Sarah Mintz | Contributor
After investing about $250,000 last year, Pacific Rim added 45 seats and a full bar during its expansion that wrapped up in May of 2009. With an increase in space, I did not feel obligated to make a dinner reservation for two people at 8:30 p.m. on a Tuesday evening. Thankfully, I made a reservation anyway because to my surprise, the restaurant was quite full.
Pacific Rim boasts an obvious attention to detail through its ambiance and décor. So many small touches set it apart, including the stone entrance way, light wood accents, stainless steal chop sticks and tall booths that create a sense of privacy and elegance. The tranquil lighting, noteworthy space between the non-tablecloth tables and contemporary artwork feel all set the tone for a wonderful dining experience.
I have had the chance to dine at Pacific Rim many times, yet this would be a first for me dining in the new space. Once my birthday-celebrating dining companion, Elizabeth, and I were seated, our friendly waiter, Michael, arrived.
Menu knowledge at a restaurant with distinctive ingredients, such as Pacific Rim, is of utmost importance to guaranteeing guests an enjoyable experience. Luckily, Michael eagerly articulated each drink and dinner menu option with harmonious perfection. Not only were individual ingredients described in detail, but drink selections were altered to better suit our palates. Micheal's descriptions of his personal favorite dishes along with reasons were quite compelling. I especially appreciated Micheal's honesty, in that after he described the special of the night, he gleefully admitted that a few of the staple menu items still reigned superior.
Sarah Mintz | Contributor
My "Siam Sunrays" specialty cocktail, made with house-infused lemongrass vodka, coconut rum, lime juice,and dash of chili pepper, was refreshing and uplifting. The Siam Sunray is recognized as the signature drink in Thailand, and I, too, enjoyed the aromatic zest of lemongrass, soothing flavor of coconut, subtle hotness of chili pepper and sweetness of the extra lime juice Michael added for me. Elizabeth equally enjoyed her Japanese Mojito, made with rum, muddled mint, sugar and fresh lime juice. Michael informed us that although the menu did not allude to any Japanese flavors, he added Yuzu, a tart grapefruit-mandarin orange flavored fruit, and Shiso, an herb that is part of the mint and basil family.
Sarah Mintz | Contributor
Pacific Rim's Pan-Asian menu combines cuisine from a range of countries including Japan, Korea, China, Vietnam and Thailand to offer guests the finest fresh and seasonal ingredients. Menu options range from Thai Pesto Fettuccini and Pan-Roasted Pork Loin Chops to more prominent seafood options such as Seared Big Eye Tuna and Quinoa Crusted Scallops. Following Michael's recommendation, we started with the Thai-Style Calamari and Unagi Terrine.
Sarah Mintz | Contributor
The abundant portion of calamari was perfect to split between two people and well worth the $9. The lightly battered squid gave the calamari rings and tentacles (unfortunately minimal tentacles) a pleasantly crispy crust yet tender texture and chewy bite. I was fairly disappointed by the lack of "Thai-style" of the calamari, so I relied on the sweet chili dipping sauce to fill the void. Michael filled another void by bringing us extra sauce when he noticed Elizabeth scooping out every last bit.

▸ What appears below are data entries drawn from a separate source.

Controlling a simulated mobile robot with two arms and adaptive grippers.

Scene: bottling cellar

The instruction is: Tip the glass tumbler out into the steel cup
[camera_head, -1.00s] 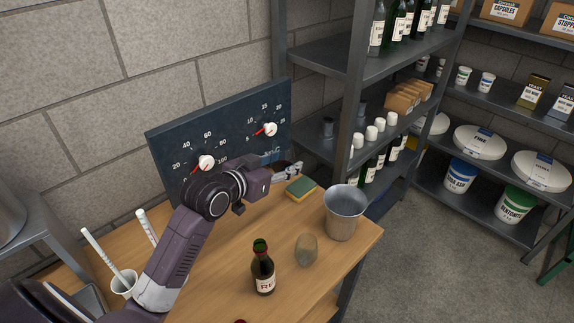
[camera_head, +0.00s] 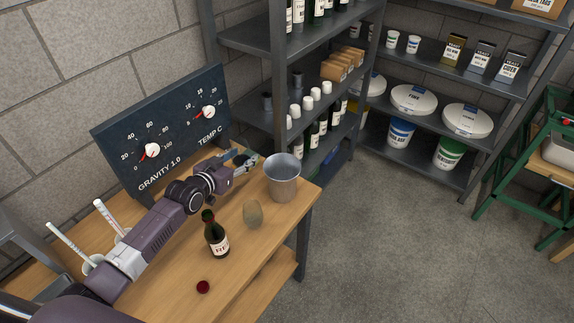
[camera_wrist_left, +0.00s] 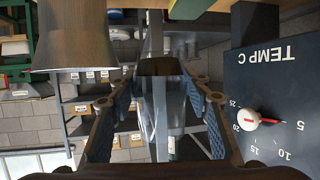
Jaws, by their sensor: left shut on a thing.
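My left gripper (camera_head: 246,162) reaches over the bench beside the steel cup, on its left. In the left wrist view its two fingers (camera_wrist_left: 158,112) are shut on the clear glass tumbler (camera_wrist_left: 172,112), with something brownish showing in it. In the head view the tumbler is too small and covered to make out its tilt. The steel cup (camera_head: 284,184) stands upright near the bench's far right corner. It also shows upside down at the upper left of the left wrist view (camera_wrist_left: 72,40), apart from the tumbler. My right gripper is not in view.
A dark bottle (camera_head: 217,240), a beige egg-shaped thing (camera_head: 253,214) and a dark red round thing (camera_head: 203,287) are on the bench (camera_head: 262,262). A dial panel (camera_head: 165,130) stands behind my arm. Shelves stand behind.

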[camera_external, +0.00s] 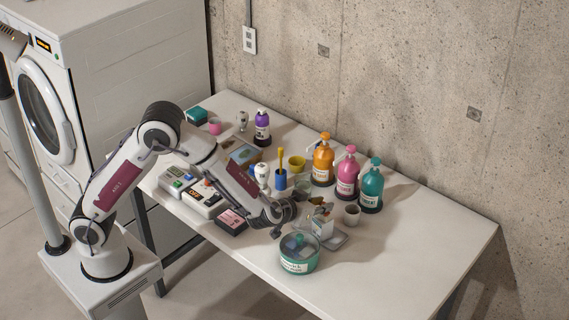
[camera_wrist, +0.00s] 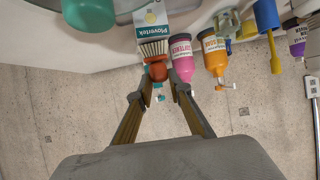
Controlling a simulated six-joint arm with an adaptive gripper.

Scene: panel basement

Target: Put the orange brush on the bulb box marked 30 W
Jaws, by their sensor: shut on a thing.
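My gripper (camera_wrist: 158,84) is shut on the orange brush (camera_wrist: 158,71), with a finger on each side of it. The brush's pale bristles point away from my palm, toward a white and teal bulb box (camera_wrist: 151,17) labelled "Plovertek". Whether bristles and box touch cannot be told. In the external view my gripper (camera_external: 296,208) is at the middle of the table, just left of the white box (camera_external: 322,226), which stands upright. The brush is mostly hidden there. I cannot read a 30 W mark on the box.
A teal round tub (camera_external: 299,254) stands in front of the box. Orange (camera_external: 323,160), pink (camera_external: 346,174) and teal (camera_external: 371,186) pump bottles stand behind. The table's right end is clear.

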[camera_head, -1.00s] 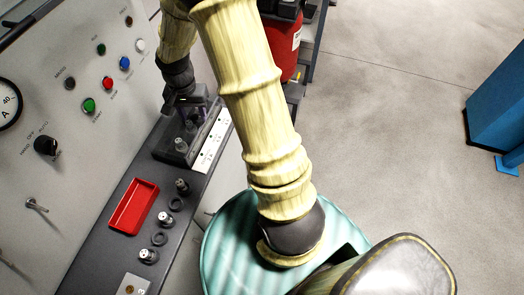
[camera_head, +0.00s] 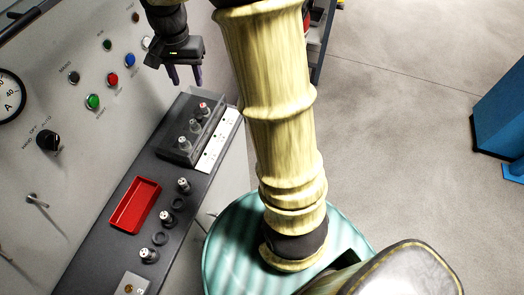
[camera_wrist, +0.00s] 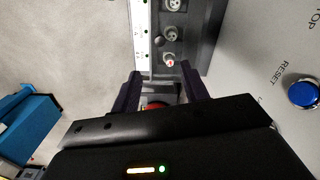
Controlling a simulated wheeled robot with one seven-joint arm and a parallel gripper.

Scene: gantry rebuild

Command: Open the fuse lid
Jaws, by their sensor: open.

The Unagi Terrine was definitely one of the more unusual appetizers on the menu, composed of barbecue-marinated and broiled eel layered with avocado and sushi rice, then served with a sweet soy glaze, wasabi oil and wakami seaweed. Although the appetizer was much smaller than I remember from previous visits, the dish was artfully prepared, and each bite brought out a symphony of flavors. The warm sweet-glazed eel layered above the rich, creamy avocado and short-grained rice contrasted wonderfully with the messy tangle of cold seaweed salad, surrounded by sinus-clearing wasabi and teriyaki-flavored sauce. This unique dish was well worth the $9 and unlike anything else I can get in Ann Arbor.
Sarah Mintz | Contributor
When Michael removed our devoured appetizer plates, he also took away our empty cocktail glasses. Unfortunately, he never asked if we would like another drink and as a result, he lost a at least $20 added onto our bill and a larger tip for himself at the end of the night. Water it was.

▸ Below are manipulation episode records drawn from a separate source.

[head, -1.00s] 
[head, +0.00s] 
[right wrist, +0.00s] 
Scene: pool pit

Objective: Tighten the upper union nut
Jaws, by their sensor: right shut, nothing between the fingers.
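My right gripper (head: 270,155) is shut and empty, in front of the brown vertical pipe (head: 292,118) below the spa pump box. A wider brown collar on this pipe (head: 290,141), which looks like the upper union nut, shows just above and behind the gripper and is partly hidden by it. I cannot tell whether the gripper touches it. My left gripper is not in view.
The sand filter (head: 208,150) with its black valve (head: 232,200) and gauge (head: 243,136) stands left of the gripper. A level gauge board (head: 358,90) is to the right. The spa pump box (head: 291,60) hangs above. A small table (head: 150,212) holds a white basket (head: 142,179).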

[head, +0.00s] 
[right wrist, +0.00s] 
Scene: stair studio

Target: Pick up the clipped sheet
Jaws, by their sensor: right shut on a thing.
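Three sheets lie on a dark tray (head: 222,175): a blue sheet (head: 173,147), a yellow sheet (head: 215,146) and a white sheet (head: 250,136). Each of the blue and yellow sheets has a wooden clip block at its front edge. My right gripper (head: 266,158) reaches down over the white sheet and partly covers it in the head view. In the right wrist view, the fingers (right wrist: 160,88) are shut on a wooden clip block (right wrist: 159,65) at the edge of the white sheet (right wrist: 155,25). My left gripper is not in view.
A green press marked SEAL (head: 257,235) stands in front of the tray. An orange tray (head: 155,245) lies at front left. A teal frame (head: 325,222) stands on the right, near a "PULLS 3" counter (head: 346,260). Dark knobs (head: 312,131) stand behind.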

Before our entrees arrived, Michael delivered our salads, complimentary with each entree ordered. The tossed salad reminded me of a typical Japanese restaurant salad, simple yet palate cleansing. The pine nuts were also a nice touch; unfortunately, they were impossible to pick up with my stainless-steel chopsticks. The chef may want to reconsider that added ingredient. Nonetheless, the lightly sweet vinaigrette was a pleasant divergence from typical ginger dressing found on many other Asian green salads.
Sarah Mintz | Contributor
Presentation is the name of the game at Pacific Rim. Each dish looks like a work of art and reinforces the restaurant's attention to detail. As a side note, if you ever want to impress a guest, order the Big-Eye Tuna. Served rare, this dish is delicious, not to mention absolutely gorgeous, as it is prepared with a julienned jicama salad, triangular crispy sushi rice and a mosaic of ginger-miso sauce and wasabi oil on the sides. Thankfully, the restaurant was sold out of the Tuna this night, largely simplifying my ordering decision. I have included a picture of the dish (from a previous dinner at Pacific Rim) just because it is that good.
Sarah Mintz | Contributor
Instead of the tuna, I ordered the Flash-Seared Hamachi Fillet. This barely cooked sashimi-grade yellowtail was thinly sliced and seared with hot sesame oil, and came with soba noodles, a watercress-daikon salad and a soy-ginger vinaigrette. Yellowtail is a true sign of the changing seasons, especially since this dish just made its way back onto the menu a few weeks ago. The buttery, seared yellowtail practically melted in my mouth. Nonetheless, the fish was only seared quickly on each side, making the marinade and accompanying sauce very important. Combining the yellowtail with the other components, especially the wheat-flour soba noodles and soy-ginger vinaigrette, made it a truly well-rounded dish with vibrant flavors. This dish was a true home run.
Sarah Mintz | Contributor
Next, Michael brought us out the special of the night. At first, Elizabeth and I thought it was possible that he felt bad about dismissing the special entrée earlier and was now serving it to us on the house for us to try. Long story short, we were wrong. Michael brought us the wrong dish and immediately took it away and returned with our Wasabi-Peppercorn Tenderloin. I almost wish that the special had stayed. It looked great.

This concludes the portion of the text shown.